For the three-month period ended June 30, 2017, the Corporation recorded revenues of $109.5 million, compared with $87.8 million for three-month period ended June 30, 2016. This 25% increase is attributable mainly to the contribution of the Mesgi’g Ugju’s’n wind farm and Big Silver Creek hydro facility commissioned in 2016 and of the Upper Lillooet River and Boulder Creek hydro facilities commissioned in 2017 as well as to the acquisition of the Montjean, Theil-Rabier, Yonne, Rougemont 1-2 and Vaite wind facilities in France in 2016 and 2017, which was partly offset by lower production at our British Columbia hydro facilities and at our Quebec wind farms.

For the six-month period ended June 30, 2017, the Corporation recorded revenues of $184.1 million, compared with $150.3 million for six-month period ended June 30, 2016. This 22% increase is attributable mainly to the facilities commissioned in 2016 and 2017 and the acquisitions of wind facilities in France in 2016 and 2017, which was partly offset by lower production at most of our British Columbia hydro facilities and at our Quebec wind farms.

Adjusted EBITDA

For the three- and six-month periods ended June 30, 2017, the Corporation recorded Adjusted EBITDA of $85.9 million and $136.9 million, respectively compared with $66.9 million and $114.5 million for the same periods last year. These increases of 29% for three-month period and 19% for the six-month period are due mainly to the production and revenues from new facilities, partly offset by higher operating expenses and general and administrative expenses. The three-month period Adjusted EBITDA was also positively impacted by lower prospective expenses.
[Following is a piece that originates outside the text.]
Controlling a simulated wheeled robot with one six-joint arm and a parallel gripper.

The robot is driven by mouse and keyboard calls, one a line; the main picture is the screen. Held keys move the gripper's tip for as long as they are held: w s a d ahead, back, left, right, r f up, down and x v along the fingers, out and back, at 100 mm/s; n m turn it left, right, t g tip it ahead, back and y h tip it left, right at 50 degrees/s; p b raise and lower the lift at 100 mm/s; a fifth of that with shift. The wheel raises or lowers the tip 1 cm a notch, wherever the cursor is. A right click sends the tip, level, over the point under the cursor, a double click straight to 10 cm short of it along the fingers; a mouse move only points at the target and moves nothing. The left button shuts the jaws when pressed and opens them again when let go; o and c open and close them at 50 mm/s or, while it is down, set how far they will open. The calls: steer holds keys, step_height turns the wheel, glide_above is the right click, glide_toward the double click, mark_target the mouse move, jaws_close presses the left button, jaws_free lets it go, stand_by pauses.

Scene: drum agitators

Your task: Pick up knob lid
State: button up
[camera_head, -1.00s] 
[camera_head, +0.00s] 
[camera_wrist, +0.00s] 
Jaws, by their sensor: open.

The Adjusted EBITDA Margin increased from 76.2% to 78.4% for the quarter due mainly to lower prospective expenses and an increase in revenues net of operating expenses. The Adjusted EBITDA Margin decreased from 76.2% to 74.4% for the six-month period due mainly to the payment related to water rights for 2011 and 2012 in British Columbia made in the first quarter of 2017. 

Net Earnings

For the three-month period ended June 30, 2017, the Corporation recorded net earnings of $14.1 million (basic and diluted net earnings of $0.12 per share), compared with net earnings of $15.7 million (basic and diluted net earnings of $0.12 per share) in 2016. The $1.6 million decrease in net earnings can be explained mainly by this year’s below-average production compared with last year’s above-average production, which explains the net earnings decrease as opposed to the increase in revenues. As a result, the $14.5 million increase in finance costs, the $9.8 million increase in depreciation and amortization related primarily to the greater number of operating facilities and the $2.6 million change in the unrealized net loss on derivative financial instruments were only partly offset by the $19.1 million increase in Adjusted EBITDA, the $4.7 million decrease in income tax expenses and the $1.3 million increase in share of earnings of joint ventures.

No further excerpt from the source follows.